VIII. Mais les consuls ayant été changés, et le consulat donné au fils de Marius et à Papirius Carbon, Sylla livra bataille au jeune Marius (An de R. 672), lui tua quinze mille hommes, et ne perdit que quatre cents des siens. Bientôt aussi il entra dans Rome. Il poursuivit le fils de Marius jusqu'à Préneste, l'y assiégea, et le réduisit à se donner la mort. Il eut encore à soutenir un combat des plus terribles près de la porte Colline, contre Lamponius et contre Carinas, chefs du parti de Marius. Ceux-ci opposèrent, dit-on, à Sylla soixante-dix mille hommes. Douze mille se rendirent à lui ; les autres ne purent échapper à l'implacable colère du vainqueur, et furent exterminés dans le combat, dans leur camp, ou dans la fuite. (VI) Cn. Carbon, l'autre consul, s'enfuit de Rimini en Sicile, où il fut tué par Cn. Pompée, qui n'avait alors que vingt et un ans, et à qui Sylla, frappé de son mérite, avait confié le commandement de ses armées ; en sorte qu'on le regardait comme son second.

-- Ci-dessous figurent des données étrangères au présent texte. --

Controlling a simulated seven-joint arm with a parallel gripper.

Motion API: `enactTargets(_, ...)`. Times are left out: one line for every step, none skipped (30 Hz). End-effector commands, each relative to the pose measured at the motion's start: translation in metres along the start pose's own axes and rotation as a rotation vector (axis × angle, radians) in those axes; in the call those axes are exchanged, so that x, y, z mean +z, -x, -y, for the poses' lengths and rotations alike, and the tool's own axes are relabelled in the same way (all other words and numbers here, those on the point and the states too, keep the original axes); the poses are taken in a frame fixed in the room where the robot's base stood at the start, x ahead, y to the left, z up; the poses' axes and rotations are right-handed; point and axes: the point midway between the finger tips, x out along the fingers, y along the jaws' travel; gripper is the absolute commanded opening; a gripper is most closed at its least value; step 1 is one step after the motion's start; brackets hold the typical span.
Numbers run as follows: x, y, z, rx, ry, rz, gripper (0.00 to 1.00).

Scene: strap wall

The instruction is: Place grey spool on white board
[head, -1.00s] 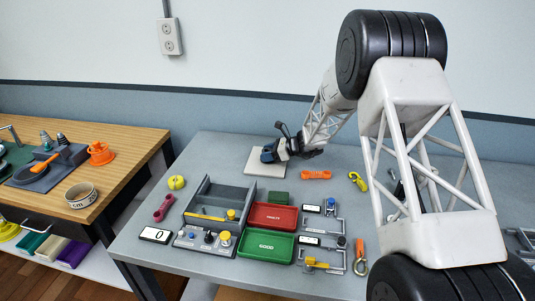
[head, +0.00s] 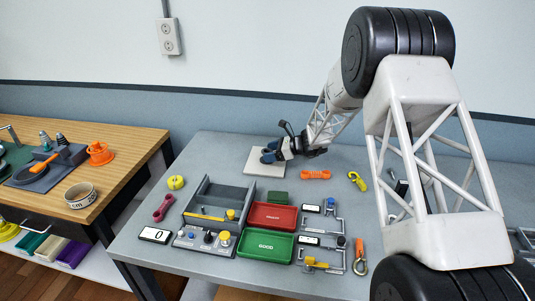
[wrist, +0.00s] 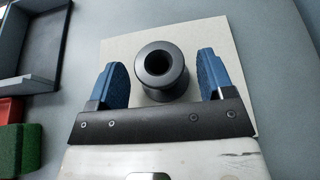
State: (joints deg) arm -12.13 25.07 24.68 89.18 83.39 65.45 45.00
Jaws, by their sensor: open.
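The grey spool (wrist: 162,70) is dark grey with a round hole in its top. In the wrist view it is seen from above, over the white board (wrist: 220,40), and appears to stand on it. My gripper (wrist: 162,78) is open, with one blue finger on each side of the spool and a visible gap on both sides. In the head view my gripper (head: 270,156) is low over the white board (head: 262,169) at the back of the grey table. The spool is hard to make out there among the fingers.
A grey open tray (head: 215,198), a red tray (head: 272,217) and a green tray (head: 266,246) stand in front of the board. An orange spool-like piece (head: 316,174) and a yellow-green hook (head: 357,181) lie to the right. The table left of the board is clear.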

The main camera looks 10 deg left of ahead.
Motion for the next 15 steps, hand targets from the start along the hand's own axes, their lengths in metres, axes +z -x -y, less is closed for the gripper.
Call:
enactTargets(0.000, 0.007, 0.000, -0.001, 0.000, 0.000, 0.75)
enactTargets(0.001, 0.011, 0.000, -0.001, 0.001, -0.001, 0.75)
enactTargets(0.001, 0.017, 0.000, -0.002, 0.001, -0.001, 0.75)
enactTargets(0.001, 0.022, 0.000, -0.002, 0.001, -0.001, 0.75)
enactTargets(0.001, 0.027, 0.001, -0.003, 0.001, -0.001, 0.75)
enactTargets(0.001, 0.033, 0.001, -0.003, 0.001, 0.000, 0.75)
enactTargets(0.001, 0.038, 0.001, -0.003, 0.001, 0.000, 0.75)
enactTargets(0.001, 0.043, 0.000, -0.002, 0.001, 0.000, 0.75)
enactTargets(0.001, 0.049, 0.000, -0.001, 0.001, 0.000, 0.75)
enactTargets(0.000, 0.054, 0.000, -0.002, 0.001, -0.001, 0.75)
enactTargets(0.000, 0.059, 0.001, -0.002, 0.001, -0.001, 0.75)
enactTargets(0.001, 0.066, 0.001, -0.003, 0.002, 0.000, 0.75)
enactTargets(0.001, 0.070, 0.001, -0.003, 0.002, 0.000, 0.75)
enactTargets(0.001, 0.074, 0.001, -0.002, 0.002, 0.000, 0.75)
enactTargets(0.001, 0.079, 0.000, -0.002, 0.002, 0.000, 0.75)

IX. Pompée, après avoir tué Carbon, reprit la Sicile. Etant passé de là en Afrique, il fit mourir Domitius, un des chefs du parti de Marius, et Iliarbas, roi de Mauritanie, qui s'était joint à Domitius. Après ces victoires, Sylla triompha de Mithridate avec beaucoup de gloire (An de R. 674), et Cn. Pompée triompha lui-même de l'Afrique à l'âge de vingt-quatre ans (An de R. 675) ; honneur qui n'avait encore été accordé à aucun Romain aussi jeune. Telle fut la fin de deux guerres bien funestes à la république : de la guerre italique, appelée aussi sociale, et de la guerre civile. Elles durèrent dix années l'une et l'autre, et causèrent la mort de plus de cent cinquante mille hommes, parmi lesquels on comptait vingt-quatre consulaires, sept anciens préteurs, soixante anciens édiles et près de deux cents sénateurs.